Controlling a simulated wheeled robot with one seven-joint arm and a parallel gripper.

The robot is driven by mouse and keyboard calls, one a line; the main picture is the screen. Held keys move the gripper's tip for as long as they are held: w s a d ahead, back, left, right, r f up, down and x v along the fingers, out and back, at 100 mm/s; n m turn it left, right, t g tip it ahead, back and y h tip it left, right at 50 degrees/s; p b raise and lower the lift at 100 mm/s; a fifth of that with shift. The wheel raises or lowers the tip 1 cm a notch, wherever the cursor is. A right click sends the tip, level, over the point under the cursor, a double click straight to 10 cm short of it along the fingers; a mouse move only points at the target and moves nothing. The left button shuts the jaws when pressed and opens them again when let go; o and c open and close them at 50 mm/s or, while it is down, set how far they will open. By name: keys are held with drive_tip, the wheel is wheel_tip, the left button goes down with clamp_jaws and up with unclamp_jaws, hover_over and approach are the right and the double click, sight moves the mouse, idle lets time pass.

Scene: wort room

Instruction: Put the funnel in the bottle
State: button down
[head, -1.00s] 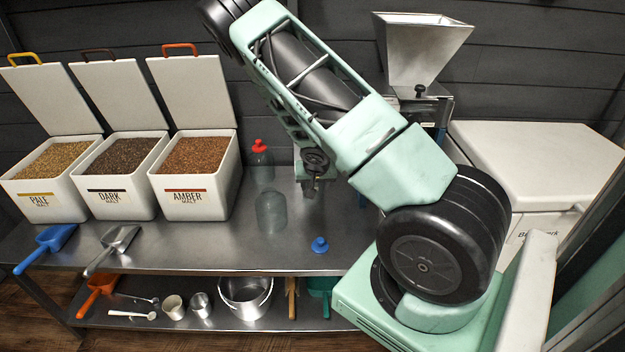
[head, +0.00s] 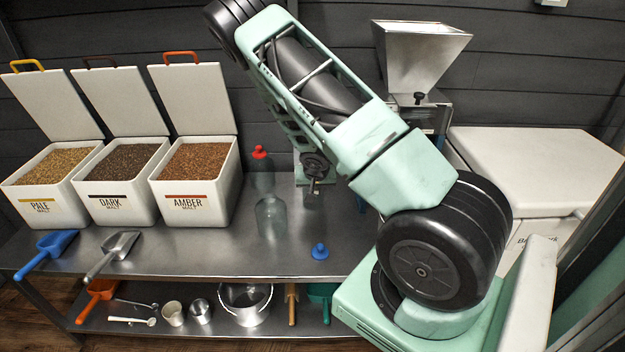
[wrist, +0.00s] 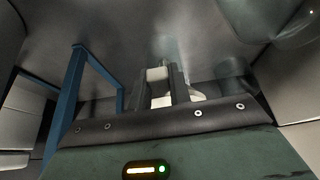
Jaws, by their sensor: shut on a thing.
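A clear glass bottle (head: 271,217) stands upright on the steel table, right of the malt bins. In the wrist view my gripper (wrist: 167,84) is shut on a pale thing (wrist: 195,95) with a curved edge. It may be the funnel, but its shape is mostly hidden. A small blue funnel-like piece (head: 320,251) sits on the table, right of and nearer than the bottle, narrow end up.
A red-capped clear bottle (head: 259,154) stands just behind the glass bottle. Malt bins (head: 190,200) with raised lids fill the left side. A blue scoop (head: 47,254) and a metal scoop (head: 111,256) lie in front. A mill hopper (head: 418,55) stands at the back right.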

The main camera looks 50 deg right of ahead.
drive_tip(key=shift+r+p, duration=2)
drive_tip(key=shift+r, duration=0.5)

+--

Your task is to quote, unchanged, only the lines from the line bearing "State: button down" through the line bearing "[wrist, +0.00s]"; the pictures are not part of the copy.

State: button down
[head, -1.00s] 
[head, +0.00s] 
[wrist, +0.00s] 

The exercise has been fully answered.